Stored data:
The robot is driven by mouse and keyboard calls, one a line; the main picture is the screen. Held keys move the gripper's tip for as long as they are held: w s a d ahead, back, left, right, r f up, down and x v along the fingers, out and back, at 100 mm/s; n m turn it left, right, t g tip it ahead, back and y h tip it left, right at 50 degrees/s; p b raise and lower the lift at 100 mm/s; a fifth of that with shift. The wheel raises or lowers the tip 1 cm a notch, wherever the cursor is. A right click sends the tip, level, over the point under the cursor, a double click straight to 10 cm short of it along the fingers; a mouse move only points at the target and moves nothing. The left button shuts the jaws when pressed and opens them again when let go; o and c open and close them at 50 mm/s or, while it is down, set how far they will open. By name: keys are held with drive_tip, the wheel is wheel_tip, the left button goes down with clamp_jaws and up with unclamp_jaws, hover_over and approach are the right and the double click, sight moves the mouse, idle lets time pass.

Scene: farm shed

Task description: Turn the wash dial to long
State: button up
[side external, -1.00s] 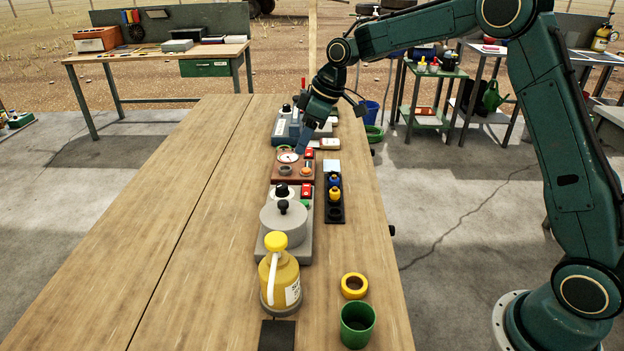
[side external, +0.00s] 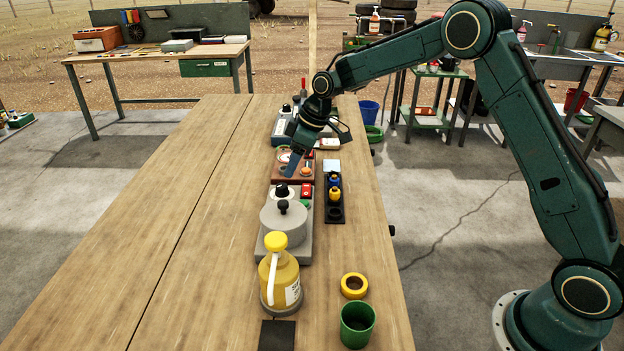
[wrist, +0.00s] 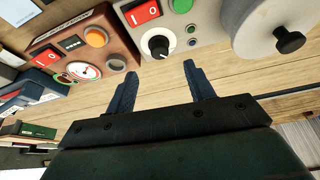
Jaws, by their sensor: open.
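The wash dial is a round black knob with a white pointer mark (wrist: 157,45) on a pale grey panel. It also shows in the side view as a dark knob (side external: 282,191) behind the grey lidded drum (side external: 283,222). Its markings are too small to read. My gripper (wrist: 160,74) is open and empty, its two blue fingers apart. In the wrist view the knob lies just beyond and between the fingertips, with no contact visible. In the side view my gripper (side external: 288,168) is above the brown box, slightly behind the knob.
Beside the dial are a red switch (wrist: 141,11) and green button (wrist: 190,28). The brown box (wrist: 115,45) carries a gauge and orange button. A yellow jug (side external: 281,280), yellow ring (side external: 354,286) and green cup (side external: 357,326) stand nearer the camera. The table's left is clear.

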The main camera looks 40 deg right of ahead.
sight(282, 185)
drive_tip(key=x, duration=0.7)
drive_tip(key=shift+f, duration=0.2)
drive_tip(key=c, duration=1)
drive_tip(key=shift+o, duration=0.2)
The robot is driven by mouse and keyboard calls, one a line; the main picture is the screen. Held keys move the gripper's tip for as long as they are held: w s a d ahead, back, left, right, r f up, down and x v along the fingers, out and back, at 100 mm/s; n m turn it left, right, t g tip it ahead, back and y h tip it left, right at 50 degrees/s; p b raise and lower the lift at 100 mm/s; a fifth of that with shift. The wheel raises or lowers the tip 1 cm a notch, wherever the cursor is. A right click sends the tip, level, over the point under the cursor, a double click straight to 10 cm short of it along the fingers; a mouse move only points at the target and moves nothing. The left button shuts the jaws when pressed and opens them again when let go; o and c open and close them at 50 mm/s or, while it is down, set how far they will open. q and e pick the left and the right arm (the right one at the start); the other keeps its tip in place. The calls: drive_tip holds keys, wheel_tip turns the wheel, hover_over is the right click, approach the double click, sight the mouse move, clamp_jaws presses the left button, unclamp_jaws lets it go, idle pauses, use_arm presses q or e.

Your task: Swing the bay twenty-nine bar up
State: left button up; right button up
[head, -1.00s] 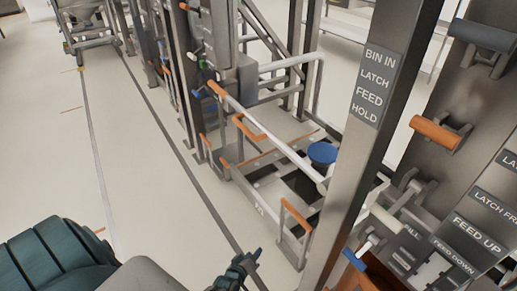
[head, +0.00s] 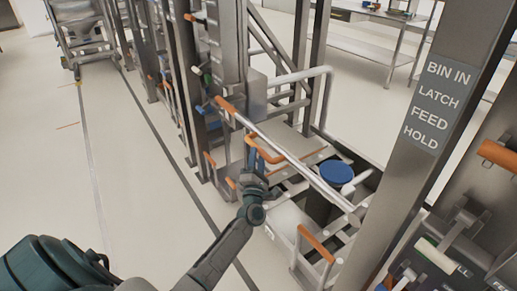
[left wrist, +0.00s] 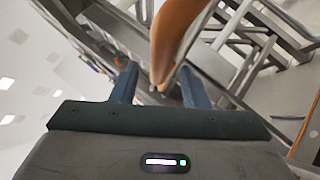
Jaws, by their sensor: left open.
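A long grey bar (head: 290,157) with an orange grip (head: 226,105) at its upper left end slants down to the right across the front of a bay in the head view. A bent orange handle (head: 264,152) sits just below it. My left gripper (head: 254,178) is open close below this handle; contact cannot be told. In the left wrist view an orange piece (left wrist: 172,42) reaches down between the open fingers of my left gripper (left wrist: 158,86). The bay's number is too small to read surely. My right gripper is out of view.
A blue-topped drum (head: 337,172) stands inside the bay behind the bar. A steel post with a sign (head: 433,103) and a panel with an orange handle (head: 500,155) stand at the right. The pale floor (head: 130,190) at the left is clear.

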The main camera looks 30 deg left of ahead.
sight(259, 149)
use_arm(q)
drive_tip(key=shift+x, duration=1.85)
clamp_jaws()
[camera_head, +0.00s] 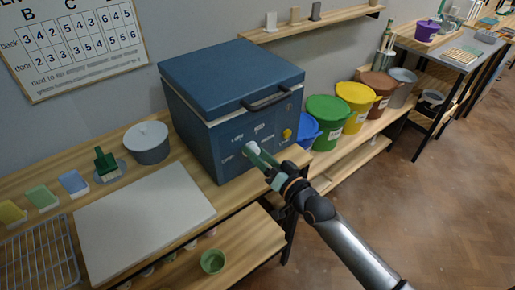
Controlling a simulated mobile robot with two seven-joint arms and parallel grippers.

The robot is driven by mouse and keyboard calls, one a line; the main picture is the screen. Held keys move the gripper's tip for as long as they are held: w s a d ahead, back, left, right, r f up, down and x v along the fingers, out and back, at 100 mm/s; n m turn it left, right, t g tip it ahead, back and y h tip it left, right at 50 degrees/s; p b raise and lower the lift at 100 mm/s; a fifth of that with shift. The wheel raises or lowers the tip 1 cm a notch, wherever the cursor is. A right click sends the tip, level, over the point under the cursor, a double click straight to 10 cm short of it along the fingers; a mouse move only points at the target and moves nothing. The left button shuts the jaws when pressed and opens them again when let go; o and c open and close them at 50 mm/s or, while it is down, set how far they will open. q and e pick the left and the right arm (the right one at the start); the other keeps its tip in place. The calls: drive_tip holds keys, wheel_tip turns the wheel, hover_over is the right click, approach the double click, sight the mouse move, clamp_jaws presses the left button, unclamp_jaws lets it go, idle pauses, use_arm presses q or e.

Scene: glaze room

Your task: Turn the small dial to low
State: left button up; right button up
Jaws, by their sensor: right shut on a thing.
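A blue kiln-like box (225,100) with a dark lid handle stands on the wooden bench. Its front panel carries small white lettering, too small to read surely, and a yellow knob (287,133) at the right. A small white dial (251,149) sits lower left on the panel. My right gripper (258,154) is at this dial, its fingers closed on it. The fingers partly cover the dial, so its setting cannot be told. My left gripper is not in view.
Blue, green (328,121), yellow (356,103) and brown buckets stand to the right. A green cup (213,261) is on the lower shelf. Open floor lies at right.

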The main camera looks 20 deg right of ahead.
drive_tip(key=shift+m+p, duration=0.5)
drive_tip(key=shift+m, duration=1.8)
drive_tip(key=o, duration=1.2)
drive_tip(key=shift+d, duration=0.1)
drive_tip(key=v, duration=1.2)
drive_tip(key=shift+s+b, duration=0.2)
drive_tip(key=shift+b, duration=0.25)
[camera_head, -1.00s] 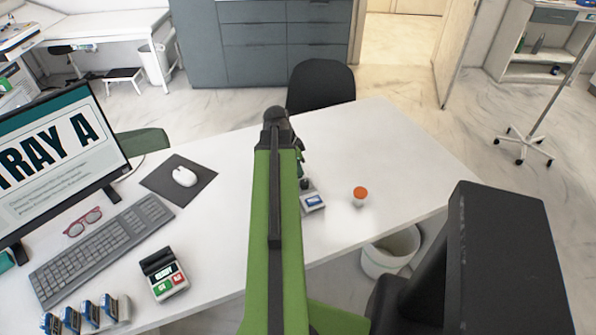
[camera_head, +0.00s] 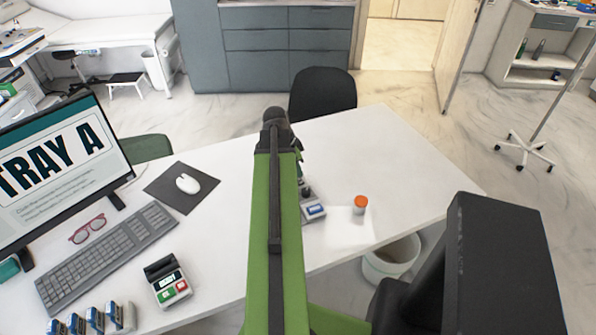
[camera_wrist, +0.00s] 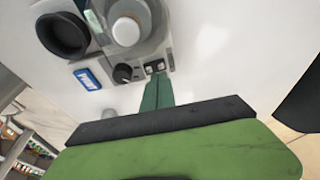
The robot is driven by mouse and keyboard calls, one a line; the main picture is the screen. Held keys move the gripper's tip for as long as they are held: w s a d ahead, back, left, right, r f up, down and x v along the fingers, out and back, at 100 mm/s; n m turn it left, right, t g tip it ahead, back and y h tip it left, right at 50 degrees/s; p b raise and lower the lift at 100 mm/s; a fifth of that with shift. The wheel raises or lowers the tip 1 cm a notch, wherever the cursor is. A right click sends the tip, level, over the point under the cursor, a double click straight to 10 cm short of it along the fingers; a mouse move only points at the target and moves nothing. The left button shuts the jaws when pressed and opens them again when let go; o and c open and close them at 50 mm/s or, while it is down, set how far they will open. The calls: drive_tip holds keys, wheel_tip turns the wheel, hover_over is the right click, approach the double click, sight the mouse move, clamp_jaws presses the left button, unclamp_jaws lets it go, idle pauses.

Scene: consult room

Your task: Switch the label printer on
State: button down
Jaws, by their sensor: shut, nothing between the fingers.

Instruction: Restate word for word the part that opens with the line containing "[wrist, +0.00s]" and closes with the line containing "Your task: Swing the bay twenty-nine bar up", both ends included, and nothing else. Omit any images.

Result of this task:
[wrist, +0.00s] 
Jaws, by their sensor: open.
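The wash dial is a round black knob with a white pointer mark (wrist: 157,45) on a pale grey panel. It also shows in the side view as a dark knob (side external: 282,191) behind the grey lidded drum (side external: 283,222). Its markings are too small to read. My gripper (wrist: 160,74) is open and empty, its two blue fingers apart. In the wrist view the knob lies just beyond and between the fingertips, with no contact visible. In the side view my gripper (side external: 288,168) is above the brown box, slightly behind the knob.
Beside the dial are a red switch (wrist: 141,11) and green button (wrist: 190,28). The brown box (wrist: 115,45) carries a gauge and orange button. A yellow jug (side external: 281,280), yellow ring (side external: 354,286) and green cup (side external: 357,326) stand nearer the camera. The table's left is clear.

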The main camera looks 40 deg right of ahead.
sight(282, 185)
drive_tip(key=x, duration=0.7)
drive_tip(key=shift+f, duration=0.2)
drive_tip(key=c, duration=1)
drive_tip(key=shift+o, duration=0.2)
The robot is driven by mouse and keyboard calls, one a line; the main picture is the screen. Held keys move the gripper's tip for as long as they are held: w s a d ahead, back, left, right, r f up, down and x v along the fingers, out and back, at 100 mm/s; n m turn it left, right, t g tip it ahead, back and y h tip it left, right at 50 degrees/s; p b raise and lower the lift at 100 mm/s; a fifth of that with shift. The wheel raises or lowers the tip 1 cm a notch, wherever the cursor is. A right click sends the tip, level, over the point under the cursor, a double click straight to 10 cm short of it along the fingers; a mouse move only points at the target and moves nothing. The left button shuts the jaws when pressed and opens them again when let go; o and c open and close them at 50 mm/s or, while it is down, set how far they will open. q and e pick the left and the right arm (the right one at the start); the other keeps its tip in place. The calls: drive_tip holds keys, wheel_tip turns the wheel, hover_over is the right click, approach the double click, sight the mouse move, clamp_jaws presses the left button, unclamp_jaws lets it go, idle pauses, use_arm presses q or e.

Your task: Swing the bay twenty-nine bar up

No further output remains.